Donald Trump’s Steadfast Commitment to Climate-Change Denial Just Got a Bit More Baffling

Republican Presidential Candidate Donald Trump Visits His Scottish Golf Course
Climate deranged. Photo: Jeff J Mitchell/Getty Images

Noam Chomsky, the celebrated linguist and left-wing political theorist, was recently asked to contemplate the consequences of a Trump presidency.

Well, first we have to ask if he means what he’s saying,” the elderly intellectual replied. “If he does … the human species is in very deep trouble.”

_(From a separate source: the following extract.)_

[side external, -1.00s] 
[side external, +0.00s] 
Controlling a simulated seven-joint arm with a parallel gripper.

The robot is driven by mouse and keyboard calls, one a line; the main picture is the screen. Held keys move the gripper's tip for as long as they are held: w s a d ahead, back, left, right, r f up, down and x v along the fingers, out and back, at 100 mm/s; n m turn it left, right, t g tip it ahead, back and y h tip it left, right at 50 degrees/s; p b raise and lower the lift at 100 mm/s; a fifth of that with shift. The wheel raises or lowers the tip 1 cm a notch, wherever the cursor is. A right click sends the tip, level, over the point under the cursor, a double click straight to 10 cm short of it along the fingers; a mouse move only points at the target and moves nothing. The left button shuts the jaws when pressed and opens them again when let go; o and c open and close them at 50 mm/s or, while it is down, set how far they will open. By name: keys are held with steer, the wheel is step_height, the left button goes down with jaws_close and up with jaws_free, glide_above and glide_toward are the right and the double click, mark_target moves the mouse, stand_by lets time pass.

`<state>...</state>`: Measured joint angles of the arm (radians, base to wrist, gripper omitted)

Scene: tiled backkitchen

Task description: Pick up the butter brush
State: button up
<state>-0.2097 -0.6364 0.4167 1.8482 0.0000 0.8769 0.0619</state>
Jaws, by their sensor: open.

Chomsky paused, and his audience had a moment to wonder which Trump gaffe had so galled the patron saint of the American left: Was it his plan to “take out” terrorists’ families? Or the full-throated defense of military torture? The Donald’s praise for punching protesters? Or that loose talk about using nukes?

As it happened, the MIT professor wasn’t primarily concerned by all the utterances that make Trump a unique figure in American politics; rather, he was most troubled by a statement that makes him all too typical.

The effects of global warming are already extremely severe,” Chomsky said. “He simply says, ‘It’s not happening. So, I’m not going to do anything about it.’”

There are a lot of insane beliefs that could shape Donald Trump’s four to eight years of governance. But only a few have the potential to trigger literally apocalyptic consequences — the idea that climate change is a hoax invented by the Chinese is one.

Trump has vowed to “renegotiate” the Paris climate deal, presumably to reflect his belief that the Earth is quite possibly “going to start to cool at some point.” The Paris agreement is our great-grandkids’ last, best hope to avoid seeing the end times. And its goals can’t be achieved without U.S. cooperation. Thus, humanity’s fate may depend on the Donald being a bald-faced liar when it comes to his true beliefs about the climate.

On Monday, Politico gave the world some cause for comfort: Trump appears to believe that the climate really is changing — in Ireland, anyway. According to a permit application obtained by the news site, the mogul wants to build a seawall to protect Trump International Golf Links Ireland from “global warming and its effects.”

But if Trump does believe in global warming, why has he denied its reality with such uncharacteristic consistency? Climate change isn’t merely a concern for anarcho-syndicalists and anti-Trump bloggers. The past year of record temperatures has moved the needle on American public opinion: A recent Gallup poll found U.S. concern with global warming is at an eight-year high, with 64 percent of Americans saying they are worried a “great deal” or “a fair amount” about the changing climate.

The Donald has vacillated wildly on matters of taxation, abortion, and the minimum wage. On trade, entitlements, and foreign policy, he has proven himself more than willing to abandon GOP orthodoxy for political expediency. And yet Trump has maintained a position of hard-line climate-change denial for all 11 months of his campaign — despite the fact that he has been less dependent on oil-industry donors than any Republican nominee in recent memory.

Obviously, the best-case scenario here is that Trump loses in a landslide this November, realizes he’s been worshipping the false god of his own ego for 69 years, donates all of his wealth to the global poor, and then wanders barefoot into the woods never to be heard from again.

But, just in case America is less ready for Hillary than it is for proto-fascism, let’s pray that the Donald doesn’t mean what he says.